• [TASK STATEMENT]
Each record must be retyped in full. No character may differ.

[start THE DATA]

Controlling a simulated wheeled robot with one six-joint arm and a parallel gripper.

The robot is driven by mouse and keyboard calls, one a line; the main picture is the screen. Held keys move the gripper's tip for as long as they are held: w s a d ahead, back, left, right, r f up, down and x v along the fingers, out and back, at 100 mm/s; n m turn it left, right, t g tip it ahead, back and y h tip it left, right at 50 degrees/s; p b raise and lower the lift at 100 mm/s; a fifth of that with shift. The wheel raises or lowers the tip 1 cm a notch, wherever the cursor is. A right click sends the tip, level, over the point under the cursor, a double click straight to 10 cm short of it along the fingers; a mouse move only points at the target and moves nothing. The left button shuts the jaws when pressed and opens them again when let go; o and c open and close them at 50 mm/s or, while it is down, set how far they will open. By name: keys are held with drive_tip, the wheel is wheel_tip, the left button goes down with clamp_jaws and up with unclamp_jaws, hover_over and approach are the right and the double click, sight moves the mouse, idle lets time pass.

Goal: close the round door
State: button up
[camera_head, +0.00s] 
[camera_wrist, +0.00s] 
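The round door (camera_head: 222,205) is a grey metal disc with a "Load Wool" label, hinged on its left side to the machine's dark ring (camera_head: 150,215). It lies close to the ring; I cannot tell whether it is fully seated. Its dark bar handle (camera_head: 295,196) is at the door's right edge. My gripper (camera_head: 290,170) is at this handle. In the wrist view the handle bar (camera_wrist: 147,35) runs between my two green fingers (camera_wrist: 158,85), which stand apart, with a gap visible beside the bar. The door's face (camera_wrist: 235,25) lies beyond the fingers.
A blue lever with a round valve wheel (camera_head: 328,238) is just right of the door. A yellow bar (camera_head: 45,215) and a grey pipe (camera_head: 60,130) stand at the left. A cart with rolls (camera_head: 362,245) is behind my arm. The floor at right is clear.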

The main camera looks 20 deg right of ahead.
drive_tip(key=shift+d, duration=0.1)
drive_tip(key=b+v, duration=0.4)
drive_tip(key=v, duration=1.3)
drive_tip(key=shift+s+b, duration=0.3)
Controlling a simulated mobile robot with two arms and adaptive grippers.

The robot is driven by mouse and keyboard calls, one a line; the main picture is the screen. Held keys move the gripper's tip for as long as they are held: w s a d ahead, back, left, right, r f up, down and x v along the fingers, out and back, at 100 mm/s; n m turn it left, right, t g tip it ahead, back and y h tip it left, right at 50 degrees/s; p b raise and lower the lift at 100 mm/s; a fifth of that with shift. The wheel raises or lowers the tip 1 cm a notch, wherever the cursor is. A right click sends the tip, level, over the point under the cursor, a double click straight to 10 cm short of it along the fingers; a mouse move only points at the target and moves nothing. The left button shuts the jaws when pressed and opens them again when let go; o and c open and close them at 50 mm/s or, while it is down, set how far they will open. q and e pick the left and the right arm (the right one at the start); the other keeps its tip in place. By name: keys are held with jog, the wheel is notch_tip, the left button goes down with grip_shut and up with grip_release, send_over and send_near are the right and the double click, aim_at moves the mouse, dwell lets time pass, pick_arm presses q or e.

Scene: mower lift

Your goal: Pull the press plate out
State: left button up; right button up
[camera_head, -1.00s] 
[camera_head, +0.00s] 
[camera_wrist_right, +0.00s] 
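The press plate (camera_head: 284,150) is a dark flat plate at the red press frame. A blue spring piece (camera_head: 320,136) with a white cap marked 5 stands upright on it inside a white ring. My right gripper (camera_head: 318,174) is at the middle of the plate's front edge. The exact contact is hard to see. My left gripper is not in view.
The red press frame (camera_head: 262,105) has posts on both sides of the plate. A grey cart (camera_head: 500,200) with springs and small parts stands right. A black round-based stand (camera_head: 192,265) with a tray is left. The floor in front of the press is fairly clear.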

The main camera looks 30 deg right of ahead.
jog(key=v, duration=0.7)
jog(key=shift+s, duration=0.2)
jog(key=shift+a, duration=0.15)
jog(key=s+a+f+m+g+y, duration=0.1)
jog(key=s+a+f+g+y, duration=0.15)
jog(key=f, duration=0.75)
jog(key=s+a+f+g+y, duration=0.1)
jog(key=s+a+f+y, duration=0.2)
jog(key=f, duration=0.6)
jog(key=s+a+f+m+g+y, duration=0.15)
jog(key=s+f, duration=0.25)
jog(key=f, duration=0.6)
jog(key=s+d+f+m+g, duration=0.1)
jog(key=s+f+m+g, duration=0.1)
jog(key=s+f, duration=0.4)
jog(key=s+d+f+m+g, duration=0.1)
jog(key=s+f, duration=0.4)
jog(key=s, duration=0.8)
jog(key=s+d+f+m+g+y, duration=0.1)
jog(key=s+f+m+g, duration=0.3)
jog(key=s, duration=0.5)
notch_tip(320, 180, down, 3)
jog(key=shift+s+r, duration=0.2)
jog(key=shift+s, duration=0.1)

[end THE DATA]

• [FINAL RESULT]
Controlling a simulated wheeled robot with one six-joint arm and a parallel gripper.

The robot is driven by mouse and keyboard calls, one a line; the main picture is the screen. Held keys move the gripper's tip for as long as they are held: w s a d ahead, back, left, right, r f up, down and x v along the fingers, out and back, at 100 mm/s; n m turn it left, right, t g tip it ahead, back and y h tip it left, right at 50 degrees/s; p b raise and lower the lift at 100 mm/s; a fifth of that with shift. The wheel raises or lowers the tip 1 cm a notch, wherever the cursor is. A right click sends the tip, level, over the point under the cursor, a double click straight to 10 cm short of it along the fingers; a mouse move only points at the target and moves nothing. The left button shuts the jaws when pressed and opens them again when let go; o and c open and close them at 50 mm/s or, while it is down, set how far they will open. By name: keys are held with drive_tip, the wheel is wheel_tip, the left button goes down with clamp_jaws and up with unclamp_jaws, hover_over and approach are the right and the double click, sight moves the mouse, idle lets time pass.

Goal: close the round door
State: button up
[camera_head, +0.00s] 
[camera_wrist, +0.00s] 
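The round door (camera_head: 222,205) is a grey metal disc with a "Load Wool" label, hinged on its left side to the machine's dark ring (camera_head: 150,215). It lies close to the ring; I cannot tell whether it is fully seated. Its dark bar handle (camera_head: 295,196) is at the door's right edge. My gripper (camera_head: 290,170) is at this handle. In the wrist view the handle bar (camera_wrist: 147,35) runs between my two green fingers (camera_wrist: 158,85), which stand apart, with a gap visible beside the bar. The door's face (camera_wrist: 235,25) lies beyond the fingers.
A blue lever with a round valve wheel (camera_head: 328,238) is just right of the door. A yellow bar (camera_head: 45,215) and a grey pipe (camera_head: 60,130) stand at the left. A cart with rolls (camera_head: 362,245) is behind my arm. The floor at right is clear.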

The main camera looks 20 deg right of ahead.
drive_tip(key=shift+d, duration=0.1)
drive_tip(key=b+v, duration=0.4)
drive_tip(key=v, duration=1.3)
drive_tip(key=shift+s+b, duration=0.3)
Controlling a simulated mobile robot with two arms and adaptive grippers.

The robot is driven by mouse and keyboard calls, one a line; the main picture is the screen. Held keys move the gripper's tip for as long as they are held: w s a d ahead, back, left, right, r f up, down and x v along the fingers, out and back, at 100 mm/s; n m turn it left, right, t g tip it ahead, back and y h tip it left, right at 50 degrees/s; p b raise and lower the lift at 100 mm/s; a fifth of that with shift. The wheel raises or lowers the tip 1 cm a notch, wherever the cursor is. A right click sends the tip, level, over the point under the cursor, a double click straight to 10 cm short of it along the fingers; a mouse move only points at the target and moves nothing. The left button shuts the jaws when pressed and opens them again when let go; o and c open and close them at 50 mm/s or, while it is down, set how far they will open. q and e pick the left and the right arm (the right one at the start); the other keeps its tip in place. By name: keys are held with jog, the wheel is notch_tip, the left button goes down with grip_shut and up with grip_release, send_over and send_near are the right and the double click, aim_at moves the mouse, dwell lets time pass, pick_arm presses q or e.

Scene: mower lift

Your goal: Pull the press plate out
State: left button up; right button up
[camera_head, -1.00s] 
[camera_head, +0.00s] 
[camera_wrist_right, +0.00s] 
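The press plate (camera_head: 284,150) is a dark flat plate at the red press frame. A blue spring piece (camera_head: 320,136) with a white cap marked 5 stands upright on it inside a white ring. My right gripper (camera_head: 318,174) is at the middle of the plate's front edge. The exact contact is hard to see. My left gripper is not in view.
The red press frame (camera_head: 262,105) has posts on both sides of the plate. A grey cart (camera_head: 500,200) with springs and small parts stands right. A black round-based stand (camera_head: 192,265) with a tray is left. The floor in front of the press is fairly clear.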

The main camera looks 30 deg right of ahead.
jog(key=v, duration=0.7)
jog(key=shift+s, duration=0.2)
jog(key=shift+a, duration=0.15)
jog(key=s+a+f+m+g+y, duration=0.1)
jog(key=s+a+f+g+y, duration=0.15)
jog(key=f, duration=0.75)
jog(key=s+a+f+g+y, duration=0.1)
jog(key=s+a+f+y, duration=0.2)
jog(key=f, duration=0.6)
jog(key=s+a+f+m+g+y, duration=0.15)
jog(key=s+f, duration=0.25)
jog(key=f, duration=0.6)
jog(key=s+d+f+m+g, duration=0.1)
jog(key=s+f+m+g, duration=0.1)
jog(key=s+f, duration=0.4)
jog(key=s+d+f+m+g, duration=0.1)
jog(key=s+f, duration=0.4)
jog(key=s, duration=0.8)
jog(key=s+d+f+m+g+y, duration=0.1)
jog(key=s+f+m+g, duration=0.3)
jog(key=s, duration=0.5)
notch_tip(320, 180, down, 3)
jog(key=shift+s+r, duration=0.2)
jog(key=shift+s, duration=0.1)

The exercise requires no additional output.